Goal
Check every line of the material below for the string "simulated", and return the ones that have it.

Records shown
***
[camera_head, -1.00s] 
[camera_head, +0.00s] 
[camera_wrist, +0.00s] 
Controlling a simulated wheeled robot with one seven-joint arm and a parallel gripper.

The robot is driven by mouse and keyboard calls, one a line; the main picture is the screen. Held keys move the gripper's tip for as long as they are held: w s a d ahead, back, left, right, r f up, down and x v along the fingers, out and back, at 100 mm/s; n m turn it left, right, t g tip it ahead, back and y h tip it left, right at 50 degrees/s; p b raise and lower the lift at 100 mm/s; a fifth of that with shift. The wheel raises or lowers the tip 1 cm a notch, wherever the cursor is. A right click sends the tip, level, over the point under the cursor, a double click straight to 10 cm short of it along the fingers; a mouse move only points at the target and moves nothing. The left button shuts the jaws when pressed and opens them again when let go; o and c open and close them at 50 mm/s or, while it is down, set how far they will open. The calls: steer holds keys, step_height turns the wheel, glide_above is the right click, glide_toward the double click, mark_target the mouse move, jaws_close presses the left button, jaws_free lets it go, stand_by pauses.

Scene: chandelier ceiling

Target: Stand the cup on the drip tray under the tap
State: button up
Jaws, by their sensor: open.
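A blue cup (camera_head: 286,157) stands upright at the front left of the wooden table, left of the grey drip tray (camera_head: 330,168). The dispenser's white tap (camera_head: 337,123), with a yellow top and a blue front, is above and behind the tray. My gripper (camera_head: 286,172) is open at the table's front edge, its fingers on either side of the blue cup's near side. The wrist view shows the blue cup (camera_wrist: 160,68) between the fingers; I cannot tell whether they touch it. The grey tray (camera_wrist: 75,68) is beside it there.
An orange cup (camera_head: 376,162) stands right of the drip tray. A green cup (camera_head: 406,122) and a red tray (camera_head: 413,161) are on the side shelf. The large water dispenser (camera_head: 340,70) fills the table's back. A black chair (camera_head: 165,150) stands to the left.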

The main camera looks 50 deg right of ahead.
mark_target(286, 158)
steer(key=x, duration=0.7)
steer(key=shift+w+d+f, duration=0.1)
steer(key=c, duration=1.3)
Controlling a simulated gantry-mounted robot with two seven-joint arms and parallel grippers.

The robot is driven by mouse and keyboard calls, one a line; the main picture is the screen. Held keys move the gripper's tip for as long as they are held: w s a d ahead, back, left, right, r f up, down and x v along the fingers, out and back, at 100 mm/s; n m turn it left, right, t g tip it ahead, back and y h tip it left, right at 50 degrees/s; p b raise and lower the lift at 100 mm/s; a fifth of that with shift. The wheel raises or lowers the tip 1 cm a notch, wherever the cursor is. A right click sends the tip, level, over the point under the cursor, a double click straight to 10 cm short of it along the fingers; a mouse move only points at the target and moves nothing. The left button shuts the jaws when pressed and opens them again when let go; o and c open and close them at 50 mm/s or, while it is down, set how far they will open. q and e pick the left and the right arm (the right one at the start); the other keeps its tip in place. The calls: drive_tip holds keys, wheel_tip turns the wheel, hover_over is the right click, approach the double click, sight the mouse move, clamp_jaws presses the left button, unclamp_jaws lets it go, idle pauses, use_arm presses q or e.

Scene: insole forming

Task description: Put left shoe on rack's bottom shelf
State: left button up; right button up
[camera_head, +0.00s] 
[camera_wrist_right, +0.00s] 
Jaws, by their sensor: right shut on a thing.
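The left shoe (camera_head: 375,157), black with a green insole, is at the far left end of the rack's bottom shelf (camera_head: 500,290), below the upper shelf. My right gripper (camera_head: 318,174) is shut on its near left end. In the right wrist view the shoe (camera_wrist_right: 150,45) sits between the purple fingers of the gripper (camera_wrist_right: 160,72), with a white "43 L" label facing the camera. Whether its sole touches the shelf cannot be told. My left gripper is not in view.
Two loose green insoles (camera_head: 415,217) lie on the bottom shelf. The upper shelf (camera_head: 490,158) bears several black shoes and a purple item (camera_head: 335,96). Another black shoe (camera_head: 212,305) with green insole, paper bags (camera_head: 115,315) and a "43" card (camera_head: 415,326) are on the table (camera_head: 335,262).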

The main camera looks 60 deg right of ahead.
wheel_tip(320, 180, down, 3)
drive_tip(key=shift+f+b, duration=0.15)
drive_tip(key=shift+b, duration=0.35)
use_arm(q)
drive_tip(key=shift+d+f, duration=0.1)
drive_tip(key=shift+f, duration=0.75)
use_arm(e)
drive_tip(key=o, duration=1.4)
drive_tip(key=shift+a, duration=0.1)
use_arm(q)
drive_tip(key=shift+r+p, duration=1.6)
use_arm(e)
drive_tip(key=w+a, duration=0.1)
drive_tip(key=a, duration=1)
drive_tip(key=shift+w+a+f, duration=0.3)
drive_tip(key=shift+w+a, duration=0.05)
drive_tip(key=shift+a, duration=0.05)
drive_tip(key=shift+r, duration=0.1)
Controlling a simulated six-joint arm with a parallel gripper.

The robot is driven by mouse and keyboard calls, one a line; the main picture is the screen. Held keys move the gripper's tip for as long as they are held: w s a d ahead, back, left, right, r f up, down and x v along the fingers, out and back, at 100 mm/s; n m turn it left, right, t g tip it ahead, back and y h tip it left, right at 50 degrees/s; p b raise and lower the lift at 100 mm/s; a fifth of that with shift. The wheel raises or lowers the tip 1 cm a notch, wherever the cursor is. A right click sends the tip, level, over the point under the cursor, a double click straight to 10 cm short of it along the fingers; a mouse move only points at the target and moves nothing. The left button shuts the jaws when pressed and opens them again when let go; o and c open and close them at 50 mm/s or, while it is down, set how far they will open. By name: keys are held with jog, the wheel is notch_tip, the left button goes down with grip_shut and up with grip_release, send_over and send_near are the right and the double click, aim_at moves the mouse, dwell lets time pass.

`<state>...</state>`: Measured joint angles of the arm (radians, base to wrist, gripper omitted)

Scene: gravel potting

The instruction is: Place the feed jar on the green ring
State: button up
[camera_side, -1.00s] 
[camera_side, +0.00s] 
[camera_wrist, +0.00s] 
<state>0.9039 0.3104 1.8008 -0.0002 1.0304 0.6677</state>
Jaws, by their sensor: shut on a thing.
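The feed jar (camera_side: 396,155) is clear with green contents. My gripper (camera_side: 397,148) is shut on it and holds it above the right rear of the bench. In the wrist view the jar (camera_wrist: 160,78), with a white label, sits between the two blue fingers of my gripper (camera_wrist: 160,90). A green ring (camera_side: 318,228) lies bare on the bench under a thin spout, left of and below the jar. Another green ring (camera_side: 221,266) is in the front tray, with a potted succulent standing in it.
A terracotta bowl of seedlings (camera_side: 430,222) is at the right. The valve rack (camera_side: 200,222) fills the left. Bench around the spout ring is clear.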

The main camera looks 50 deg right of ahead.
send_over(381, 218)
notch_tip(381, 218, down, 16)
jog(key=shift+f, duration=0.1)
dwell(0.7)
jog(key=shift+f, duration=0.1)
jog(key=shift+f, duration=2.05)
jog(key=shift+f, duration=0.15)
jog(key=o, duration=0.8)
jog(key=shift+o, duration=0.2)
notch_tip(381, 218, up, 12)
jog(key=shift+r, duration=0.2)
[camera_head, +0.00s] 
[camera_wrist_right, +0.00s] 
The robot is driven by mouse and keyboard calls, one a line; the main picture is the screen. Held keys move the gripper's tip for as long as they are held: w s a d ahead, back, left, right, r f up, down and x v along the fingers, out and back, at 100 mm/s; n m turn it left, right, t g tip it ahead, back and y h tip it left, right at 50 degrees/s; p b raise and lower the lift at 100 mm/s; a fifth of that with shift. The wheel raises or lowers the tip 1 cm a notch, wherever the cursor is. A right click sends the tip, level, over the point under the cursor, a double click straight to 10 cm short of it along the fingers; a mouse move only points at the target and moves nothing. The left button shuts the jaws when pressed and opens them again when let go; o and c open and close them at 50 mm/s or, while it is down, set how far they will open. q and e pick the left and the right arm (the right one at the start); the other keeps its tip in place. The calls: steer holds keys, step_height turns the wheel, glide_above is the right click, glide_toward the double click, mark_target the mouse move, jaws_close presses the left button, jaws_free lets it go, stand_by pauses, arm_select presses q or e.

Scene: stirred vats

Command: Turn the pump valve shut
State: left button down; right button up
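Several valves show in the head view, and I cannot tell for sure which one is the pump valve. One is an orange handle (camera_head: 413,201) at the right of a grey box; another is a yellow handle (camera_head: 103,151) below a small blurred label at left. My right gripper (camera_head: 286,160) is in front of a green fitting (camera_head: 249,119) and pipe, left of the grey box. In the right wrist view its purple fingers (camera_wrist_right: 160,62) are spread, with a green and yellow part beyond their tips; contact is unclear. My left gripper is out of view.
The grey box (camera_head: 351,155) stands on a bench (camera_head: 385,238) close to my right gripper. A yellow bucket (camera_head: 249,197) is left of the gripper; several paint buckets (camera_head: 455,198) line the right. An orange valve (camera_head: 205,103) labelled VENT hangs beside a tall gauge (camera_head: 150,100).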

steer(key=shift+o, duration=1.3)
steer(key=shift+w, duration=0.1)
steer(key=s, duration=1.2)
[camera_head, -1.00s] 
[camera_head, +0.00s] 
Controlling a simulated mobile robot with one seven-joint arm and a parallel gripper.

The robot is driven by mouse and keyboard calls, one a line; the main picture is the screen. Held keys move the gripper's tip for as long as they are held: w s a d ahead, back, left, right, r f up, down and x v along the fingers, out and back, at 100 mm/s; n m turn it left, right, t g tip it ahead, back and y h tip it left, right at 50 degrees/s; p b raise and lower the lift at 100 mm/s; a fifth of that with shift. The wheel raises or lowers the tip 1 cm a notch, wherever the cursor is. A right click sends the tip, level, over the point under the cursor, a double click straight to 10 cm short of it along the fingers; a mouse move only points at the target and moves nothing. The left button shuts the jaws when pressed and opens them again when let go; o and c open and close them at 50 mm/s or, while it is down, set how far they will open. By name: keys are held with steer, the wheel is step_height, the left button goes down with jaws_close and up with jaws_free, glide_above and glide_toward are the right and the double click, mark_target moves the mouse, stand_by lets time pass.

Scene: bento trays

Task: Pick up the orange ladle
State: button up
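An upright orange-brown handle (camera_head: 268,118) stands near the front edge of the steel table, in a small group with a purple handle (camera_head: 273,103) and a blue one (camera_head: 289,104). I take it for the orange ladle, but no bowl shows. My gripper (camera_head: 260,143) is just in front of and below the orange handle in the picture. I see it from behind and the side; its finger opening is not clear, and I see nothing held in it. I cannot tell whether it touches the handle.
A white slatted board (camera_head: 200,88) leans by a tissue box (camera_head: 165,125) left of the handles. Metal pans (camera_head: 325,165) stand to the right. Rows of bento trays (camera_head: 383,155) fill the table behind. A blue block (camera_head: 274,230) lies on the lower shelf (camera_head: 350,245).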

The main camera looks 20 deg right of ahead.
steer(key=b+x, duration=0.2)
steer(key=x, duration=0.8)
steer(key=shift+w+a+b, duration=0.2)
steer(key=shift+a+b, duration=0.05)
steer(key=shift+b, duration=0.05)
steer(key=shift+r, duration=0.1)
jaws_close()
***
Solution for this exercise
Controlling a simulated wheeled robot with one seven-joint arm and a parallel gripper.
Controlling a simulated gantry-mounted robot with two seven-joint arms and parallel grippers.
Controlling a simulated six-joint arm with a parallel gripper.
Controlling a simulated mobile robot with one seven-joint arm and a parallel gripper.

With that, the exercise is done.